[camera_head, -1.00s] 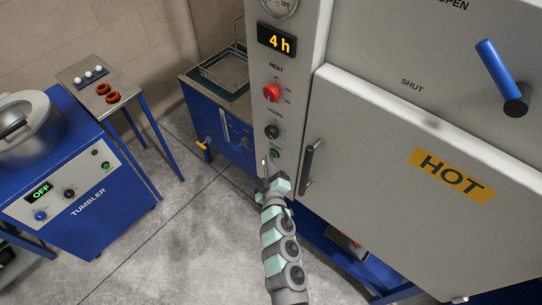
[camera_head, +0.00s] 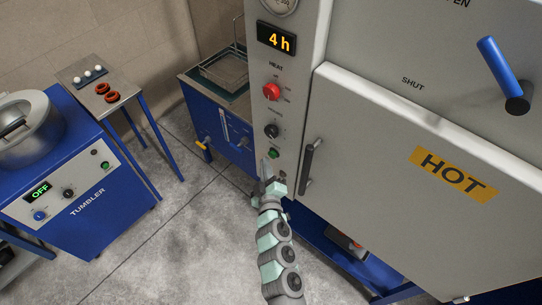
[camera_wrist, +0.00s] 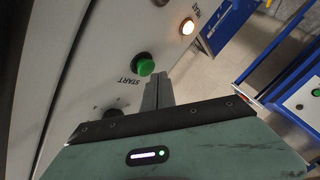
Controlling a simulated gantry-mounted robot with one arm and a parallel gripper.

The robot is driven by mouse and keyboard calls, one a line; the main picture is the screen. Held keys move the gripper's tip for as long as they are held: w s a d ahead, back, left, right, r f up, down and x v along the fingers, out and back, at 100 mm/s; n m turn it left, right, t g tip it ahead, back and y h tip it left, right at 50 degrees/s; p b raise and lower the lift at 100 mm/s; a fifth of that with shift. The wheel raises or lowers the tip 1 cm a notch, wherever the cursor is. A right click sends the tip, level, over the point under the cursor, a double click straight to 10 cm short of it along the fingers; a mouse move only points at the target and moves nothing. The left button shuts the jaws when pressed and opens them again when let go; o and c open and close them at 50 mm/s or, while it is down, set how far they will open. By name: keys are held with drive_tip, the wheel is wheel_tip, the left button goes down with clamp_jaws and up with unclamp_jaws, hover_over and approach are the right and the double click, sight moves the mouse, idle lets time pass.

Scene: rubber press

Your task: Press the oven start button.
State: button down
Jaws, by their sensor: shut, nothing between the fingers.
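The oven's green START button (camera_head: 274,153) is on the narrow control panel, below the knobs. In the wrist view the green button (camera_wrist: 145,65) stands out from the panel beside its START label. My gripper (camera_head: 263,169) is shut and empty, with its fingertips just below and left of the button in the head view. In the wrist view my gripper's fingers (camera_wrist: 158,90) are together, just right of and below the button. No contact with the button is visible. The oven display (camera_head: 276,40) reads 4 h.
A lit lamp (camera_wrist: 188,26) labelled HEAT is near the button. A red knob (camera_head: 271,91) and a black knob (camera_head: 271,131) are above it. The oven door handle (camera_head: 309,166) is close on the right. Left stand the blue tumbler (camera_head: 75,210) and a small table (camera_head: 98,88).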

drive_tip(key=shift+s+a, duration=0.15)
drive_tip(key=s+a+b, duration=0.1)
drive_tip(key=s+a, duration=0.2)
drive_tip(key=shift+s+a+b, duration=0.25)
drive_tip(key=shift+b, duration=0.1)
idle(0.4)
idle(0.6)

########

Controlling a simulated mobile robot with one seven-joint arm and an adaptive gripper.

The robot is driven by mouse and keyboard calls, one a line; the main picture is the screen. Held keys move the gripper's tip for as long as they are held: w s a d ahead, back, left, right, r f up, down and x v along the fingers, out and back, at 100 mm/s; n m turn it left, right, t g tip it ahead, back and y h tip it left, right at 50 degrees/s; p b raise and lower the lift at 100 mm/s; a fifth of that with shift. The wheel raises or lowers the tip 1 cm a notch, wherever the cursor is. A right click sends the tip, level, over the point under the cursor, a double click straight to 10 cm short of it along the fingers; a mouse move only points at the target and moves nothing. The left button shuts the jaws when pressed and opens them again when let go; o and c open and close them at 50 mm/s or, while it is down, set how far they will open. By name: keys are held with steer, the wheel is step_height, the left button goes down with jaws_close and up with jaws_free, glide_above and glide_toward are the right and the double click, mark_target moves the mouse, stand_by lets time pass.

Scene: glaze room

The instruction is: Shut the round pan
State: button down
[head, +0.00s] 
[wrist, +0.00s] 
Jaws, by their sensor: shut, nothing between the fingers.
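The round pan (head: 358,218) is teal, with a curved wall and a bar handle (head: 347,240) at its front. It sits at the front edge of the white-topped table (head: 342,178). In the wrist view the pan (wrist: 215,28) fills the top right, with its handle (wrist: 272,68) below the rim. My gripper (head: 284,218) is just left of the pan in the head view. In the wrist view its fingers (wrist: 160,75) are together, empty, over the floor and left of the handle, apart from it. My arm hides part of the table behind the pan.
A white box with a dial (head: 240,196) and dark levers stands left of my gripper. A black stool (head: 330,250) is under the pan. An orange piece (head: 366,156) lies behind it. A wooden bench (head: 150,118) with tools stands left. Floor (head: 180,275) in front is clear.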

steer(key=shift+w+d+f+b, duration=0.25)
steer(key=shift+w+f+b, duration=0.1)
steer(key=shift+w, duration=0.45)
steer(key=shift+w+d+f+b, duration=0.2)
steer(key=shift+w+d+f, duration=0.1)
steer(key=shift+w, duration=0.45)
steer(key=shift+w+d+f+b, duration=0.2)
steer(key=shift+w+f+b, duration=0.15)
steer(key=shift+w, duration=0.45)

########

**Requirement:**
Using the data above, extract exactly the lines from the one containing "[camera_head, -1.00s]" through the one containing "Controlling a simulated gantry-mounted". Pictures are left out.

**Exercise response:**
[camera_head, -1.00s] 
[camera_head, +0.00s] 
[camera_wrist, +0.00s] 
Controlling a simulated gantry-mounted robot with one arm and a parallel gripper.

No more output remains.